>>>
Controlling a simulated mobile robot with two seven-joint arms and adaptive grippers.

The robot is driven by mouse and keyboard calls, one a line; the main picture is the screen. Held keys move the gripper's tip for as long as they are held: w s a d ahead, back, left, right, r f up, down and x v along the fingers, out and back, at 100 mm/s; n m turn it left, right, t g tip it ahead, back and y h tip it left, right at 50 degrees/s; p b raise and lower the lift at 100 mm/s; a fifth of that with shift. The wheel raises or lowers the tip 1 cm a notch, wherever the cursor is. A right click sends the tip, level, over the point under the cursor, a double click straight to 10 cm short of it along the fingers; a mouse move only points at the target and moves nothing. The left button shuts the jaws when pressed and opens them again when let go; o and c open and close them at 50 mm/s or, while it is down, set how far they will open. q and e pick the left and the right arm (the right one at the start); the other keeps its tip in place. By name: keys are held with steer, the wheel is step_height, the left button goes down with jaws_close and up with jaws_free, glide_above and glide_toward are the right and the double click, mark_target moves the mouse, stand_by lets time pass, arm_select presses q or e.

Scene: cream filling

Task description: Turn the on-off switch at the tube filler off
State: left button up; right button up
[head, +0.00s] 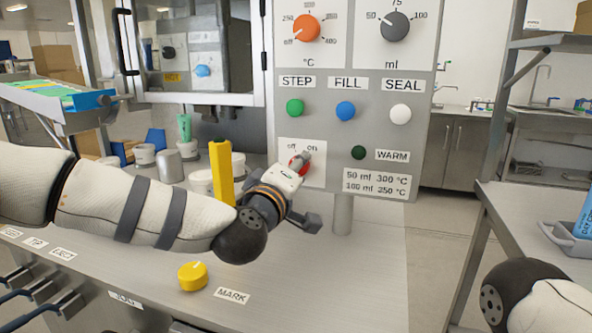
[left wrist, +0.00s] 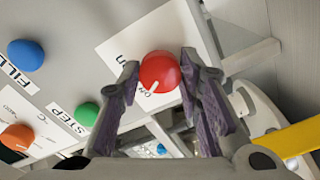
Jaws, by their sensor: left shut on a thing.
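The on-off switch is a red round knob (head: 293,160) on a white plate marked "off" at left and "on" at right, low on the tube filler's grey panel (head: 355,130). My left gripper (head: 303,165) is at the knob and partly covers it in the head view. In the left wrist view the fingers (left wrist: 157,85) stand on both sides of the red knob (left wrist: 161,68), shut on it. The knob's white pointer mark shows at its lower edge, turned away from the "on" lettering. My right gripper is out of view.
Green (head: 295,107), blue (head: 346,111) and white (head: 400,114) buttons sit above the switch. A yellow upright bar (head: 220,172) stands close behind my left forearm. A yellow knob (head: 193,277) is on the counter. A second table (head: 545,215) stands at right.

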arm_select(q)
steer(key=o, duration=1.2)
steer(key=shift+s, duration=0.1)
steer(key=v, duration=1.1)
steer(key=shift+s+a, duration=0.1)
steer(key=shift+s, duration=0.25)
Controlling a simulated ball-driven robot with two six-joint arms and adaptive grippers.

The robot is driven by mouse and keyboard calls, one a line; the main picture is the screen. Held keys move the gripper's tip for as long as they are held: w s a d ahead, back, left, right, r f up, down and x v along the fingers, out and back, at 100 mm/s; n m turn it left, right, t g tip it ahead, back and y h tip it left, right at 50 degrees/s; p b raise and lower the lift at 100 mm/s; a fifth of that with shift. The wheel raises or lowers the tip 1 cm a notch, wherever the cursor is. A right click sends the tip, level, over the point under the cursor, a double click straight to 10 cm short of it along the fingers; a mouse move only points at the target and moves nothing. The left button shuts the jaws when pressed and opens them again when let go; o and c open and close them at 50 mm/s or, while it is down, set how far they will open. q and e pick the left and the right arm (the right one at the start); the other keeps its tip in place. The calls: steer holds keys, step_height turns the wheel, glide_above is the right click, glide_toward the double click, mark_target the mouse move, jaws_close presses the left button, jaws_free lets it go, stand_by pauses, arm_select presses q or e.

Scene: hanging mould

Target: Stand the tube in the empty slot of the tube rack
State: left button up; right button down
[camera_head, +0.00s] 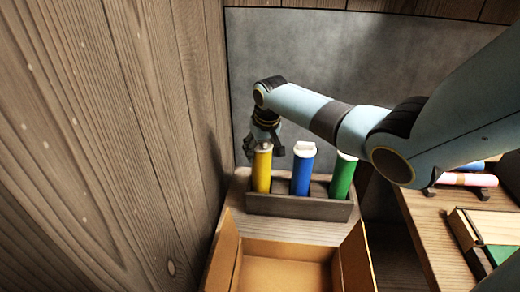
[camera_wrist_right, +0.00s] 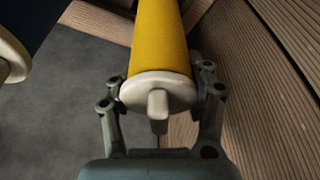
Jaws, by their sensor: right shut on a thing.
<<<
Return each line exactly as written. Any picture gets left out.

Controlling a simulated mobile robot with two seven-joint arms and adaptive grippers.

The robot is driven by mouse and keyboard calls, one a line; the main picture is the screen. Held keys move the gripper's tip for as long as they are held: w s a d ahead, back, left, right, r f up, down and x v along the fingers, out and back, at 100 mm/s; n m turn it left, right, t g tip it ahead, back and y h tip it left, right at 50 degrees/s; p b raise and lower the lift at 100 mm/s; a fifth of that with shift. The wheel raises or lowers the tip 1 cm a notch, wherever the cursor is. A right click sends the tip, level, over the point under the cursor, a double click straight to 10 cm short of it along the fingers; a mouse move only points at the target and moves nothing. The left button shuts the jaws when pressed and opens them again when let go; o and c open and close them at 50 mm/s or, while it is down, set how far they will open. q and e pick the left and the right arm (the right one at the start); the other keeps its tip in place. By name: keys are held with steer, the wheel is step_height, the left button goes down with jaws_close and up with jaws_free, glide_above and glide_toward are the right and the double click, mark_target moves the mouse, stand_by lets time pass, arm_select presses q or e.

Scene: cream filling

Task description: Turn the on-off switch at the tube filler off
State: left button up; right button up
[head, +0.00s] 
[left wrist, +0.00s] 
Jaws, by their sensor: left shut on a thing.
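The on-off switch is a red round knob (head: 293,160) on a white plate marked "off" at left and "on" at right, low on the tube filler's grey panel (head: 355,130). My left gripper (head: 303,165) is at the knob and partly covers it in the head view. In the left wrist view the fingers (left wrist: 157,85) stand on both sides of the red knob (left wrist: 161,68), shut on it. The knob's white pointer mark shows at its lower edge, turned away from the "on" lettering. My right gripper is out of view.
Green (head: 295,107), blue (head: 346,111) and white (head: 400,114) buttons sit above the switch. A yellow upright bar (head: 220,172) stands close behind my left forearm. A yellow knob (head: 193,277) is on the counter. A second table (head: 545,215) stands at right.

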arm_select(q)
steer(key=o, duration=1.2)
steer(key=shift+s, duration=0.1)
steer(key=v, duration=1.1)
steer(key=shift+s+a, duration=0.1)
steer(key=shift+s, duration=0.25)
Controlling a simulated ball-driven robot with two six-joint arms and adaptive grippers.

The robot is driven by mouse and keyboard calls, one a line; the main picture is the screen. Held keys move the gripper's tip for as long as they are held: w s a d ahead, back, left, right, r f up, down and x v along the fingers, out and back, at 100 mm/s; n m turn it left, right, t g tip it ahead, back and y h tip it left, right at 50 degrees/s; p b raise and lower the lift at 100 mm/s; a fifth of that with shift. The wheel raises or lowers the tip 1 cm a notch, wherever the cursor is. A right click sends the tip, level, over the point under the cursor, a double click straight to 10 cm short of it along the fingers; a mouse move only points at the target and moves nothing. The left button shuts the jaws when pressed and opens them again when let go; o and c open and close them at 50 mm/s or, while it is down, set how far they will open. q and e pick the left and the right arm (the right one at the start); the other keeps its tip in place. The calls: steer holds keys, step_height turns the wheel, glide_above is the right click, glide_toward the double click, mark_target the mouse move, jaws_close presses the left button, jaws_free lets it go, stand_by pauses, arm_select presses q or e.

Scene: hanging mould

Target: Stand the tube in the empty slot of the tube rack
State: left button up; right button down
[camera_head, +0.00s] 
[camera_wrist_right, +0.00s] 
Jaws, by their sensor: right shut on a thing.

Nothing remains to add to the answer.